Gabriel Mahia Systems · Power · Strategy

The Externality That Institutions Ignore

The costs that institutions impose on parties outside their accountability structure are systematically underweighted and structurally invisible.

Externalities as Structural Feature

An externality is a cost or benefit imposed on a party who did not choose to participate in the activity that produced it and who has no contractual claim on the activity's outcome. Negative externalities — costs imposed on uninvolved parties — are the more consequential form: the factory whose production pollutes the river downstream, the financial institution whose risk-taking produces systemic instability that non-participants bear, the infrastructure investment decision that displaces communities that are not represented in the decision-making process.

Externalities are structural features of how economic activities are organised rather than aberrant failures of specific actors. They arise wherever the costs of an activity fall outside the boundary of the parties whose consent is required for the activity to proceed. The actor who bears the cost has no contractual leverage over the actor who creates it, because the cost-imposing activity does not require the cost-bearer's participation or consent.

Why Institutions Systematically Ignore Their Externalities

Institutions systematically underweight the externalities they create because those externalities fall outside the accountability structures that govern their behaviour. The institutional performance assessment measures outcomes for the institution's principals — its shareholders, its funders, its members — not for the parties outside the principal structure who bear the institution's external costs. The institution that optimises for its measured outcomes while imposing unmeasured costs on external parties is behaving rationally within its accountability structure, even when the unmeasured costs exceed the measured benefits.

The institutional actors who govern on behalf of the principals have no incentive to account for externalities that their principals do not bear. This is not a failure of individual ethics; it is the predictable outcome of governance structures that define accountability to a specific set of principals and create no accountability to the parties outside that structure who bear the institution's external costs.

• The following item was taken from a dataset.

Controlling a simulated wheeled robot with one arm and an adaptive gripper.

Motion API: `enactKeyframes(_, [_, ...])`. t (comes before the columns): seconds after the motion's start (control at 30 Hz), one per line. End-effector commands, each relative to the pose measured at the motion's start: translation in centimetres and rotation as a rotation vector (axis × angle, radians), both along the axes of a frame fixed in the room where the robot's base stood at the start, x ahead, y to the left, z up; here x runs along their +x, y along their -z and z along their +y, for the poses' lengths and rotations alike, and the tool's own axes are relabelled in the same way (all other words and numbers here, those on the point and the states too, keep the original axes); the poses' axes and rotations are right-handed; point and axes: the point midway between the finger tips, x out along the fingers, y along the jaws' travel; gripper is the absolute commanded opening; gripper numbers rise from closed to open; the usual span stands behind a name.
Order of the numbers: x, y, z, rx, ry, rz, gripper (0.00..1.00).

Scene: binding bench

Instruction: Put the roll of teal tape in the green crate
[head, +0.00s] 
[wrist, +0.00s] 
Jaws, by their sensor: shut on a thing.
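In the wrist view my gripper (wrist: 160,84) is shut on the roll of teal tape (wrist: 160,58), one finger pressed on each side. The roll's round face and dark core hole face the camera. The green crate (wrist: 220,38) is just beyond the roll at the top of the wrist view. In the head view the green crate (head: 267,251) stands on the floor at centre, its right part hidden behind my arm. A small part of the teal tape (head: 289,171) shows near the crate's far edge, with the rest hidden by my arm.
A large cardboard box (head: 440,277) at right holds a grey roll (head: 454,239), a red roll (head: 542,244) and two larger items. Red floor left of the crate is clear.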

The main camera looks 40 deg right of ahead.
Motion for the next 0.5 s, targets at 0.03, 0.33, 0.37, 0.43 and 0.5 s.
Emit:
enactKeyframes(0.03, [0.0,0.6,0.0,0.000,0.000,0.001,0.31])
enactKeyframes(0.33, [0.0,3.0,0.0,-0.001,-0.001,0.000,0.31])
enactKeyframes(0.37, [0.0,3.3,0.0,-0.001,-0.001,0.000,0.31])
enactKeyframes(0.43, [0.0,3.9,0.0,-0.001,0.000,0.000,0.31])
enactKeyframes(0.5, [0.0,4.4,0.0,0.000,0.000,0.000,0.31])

Every institution operates within an accountability boundary. Everything outside that boundary that the institution affects is an externality — a cost or benefit for which the institution bears no accountability and therefore has no structural incentive to manage. The institution that accounts only for what it is accountable for is doing exactly what its incentive structure requires. The question is whether that incentive structure is aligned with the full range of what the institution actually does.